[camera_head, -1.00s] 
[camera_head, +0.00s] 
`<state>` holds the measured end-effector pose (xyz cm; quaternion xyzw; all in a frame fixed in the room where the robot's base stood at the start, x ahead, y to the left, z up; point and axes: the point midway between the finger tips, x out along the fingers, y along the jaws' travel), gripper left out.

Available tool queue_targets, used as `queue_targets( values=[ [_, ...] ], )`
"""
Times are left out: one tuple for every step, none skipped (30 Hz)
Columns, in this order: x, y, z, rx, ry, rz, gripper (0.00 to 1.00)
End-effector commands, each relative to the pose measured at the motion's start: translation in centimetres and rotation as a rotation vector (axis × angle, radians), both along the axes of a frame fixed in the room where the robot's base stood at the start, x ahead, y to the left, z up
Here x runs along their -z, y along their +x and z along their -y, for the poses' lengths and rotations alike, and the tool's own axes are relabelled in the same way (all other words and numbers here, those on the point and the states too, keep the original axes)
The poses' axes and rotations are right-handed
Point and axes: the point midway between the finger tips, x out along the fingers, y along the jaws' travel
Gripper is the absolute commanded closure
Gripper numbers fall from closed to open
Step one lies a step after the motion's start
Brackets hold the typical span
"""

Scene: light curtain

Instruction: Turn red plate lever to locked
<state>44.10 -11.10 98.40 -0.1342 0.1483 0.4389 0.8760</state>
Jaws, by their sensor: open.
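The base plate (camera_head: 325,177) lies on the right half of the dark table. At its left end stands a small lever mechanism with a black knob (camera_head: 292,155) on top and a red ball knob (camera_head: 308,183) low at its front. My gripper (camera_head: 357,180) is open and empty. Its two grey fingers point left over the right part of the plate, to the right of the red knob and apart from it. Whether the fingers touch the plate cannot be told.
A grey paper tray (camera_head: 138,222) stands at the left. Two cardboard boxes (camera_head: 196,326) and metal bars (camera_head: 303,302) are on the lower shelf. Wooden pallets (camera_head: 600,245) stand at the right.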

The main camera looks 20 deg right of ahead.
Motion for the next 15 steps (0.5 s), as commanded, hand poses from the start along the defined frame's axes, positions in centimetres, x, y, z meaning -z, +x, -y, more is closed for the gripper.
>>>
=-=-=
Write out every line exactly as it stands.

▸ Solution below:
[camera_head, -1.00s] 
[camera_head, +0.00s] 
`<state>` holds the measured end-effector pose (xyz cm; quaternion xyzw; all in a frame fixed in the room where the robot's base stood at the start, x ahead, y to the left, z up; point and axes: the point midway between the finger tips, x out along the fingers, y along the jaws' travel), gripper left out.

Available tool queue_targets, used as `queue_targets( values=[ [_, ...] ], )`
"""
Times are left out: one tuple for every step, none skipped (30 Hz)
Columns, in this order: x, y, z, rx, ry, rz, gripper (0.00 to 1.00)
End-effector commands, each relative to the pose measured at the motion's start: translation in centimetres and rotation as a rotation vector (axis × angle, radians), both along the axes of a frame fixed in the room where the robot's base stood at the start, x ahead, y to the left, z up
Here x runs along their -z, y along their +x and z along their -y, for the poses' lengths and rotations alike, and the tool's own axes are relabelled in the same way (all other words and numbers here, those on the point and the states too, keep the original axes)
The poses' axes and rotations are right-handed
Point and axes: the point midway between the finger tips, x out along the fingers, y along the jaws' travel
Gripper is the absolute commanded closure
Gripper numbers fall from closed to open
Step one lies a step after the motion's start
Brackets hold the typical span
"""

Scene: light curtain

Instruction: Turn red plate lever to locked
<state>44.10 -11.10 98.40 -0.1342 0.1483 0.4389 0.8760</state>
Jaws, by their sensor: open.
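The base plate (camera_head: 325,177) lies on the right half of the dark table. At its left end stands a small lever mechanism with a black knob (camera_head: 292,155) on top and a red ball knob (camera_head: 308,183) low at its front. My gripper (camera_head: 357,180) is open and empty. Its two grey fingers point left over the right part of the plate, to the right of the red knob and apart from it. Whether the fingers touch the plate cannot be told.
A grey paper tray (camera_head: 138,222) stands at the left. Two cardboard boxes (camera_head: 196,326) and metal bars (camera_head: 303,302) are on the lower shelf. Wooden pallets (camera_head: 600,245) stand at the right.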

The main camera looks 20 deg right of ahead.
Motion for the next 15 steps (0.5 s), as commanded, hand poses from the start along the defined frame's axes, positions in centimetres, x, y, z meaning -z, +x, -y, more is closed for the gripper.
>>>

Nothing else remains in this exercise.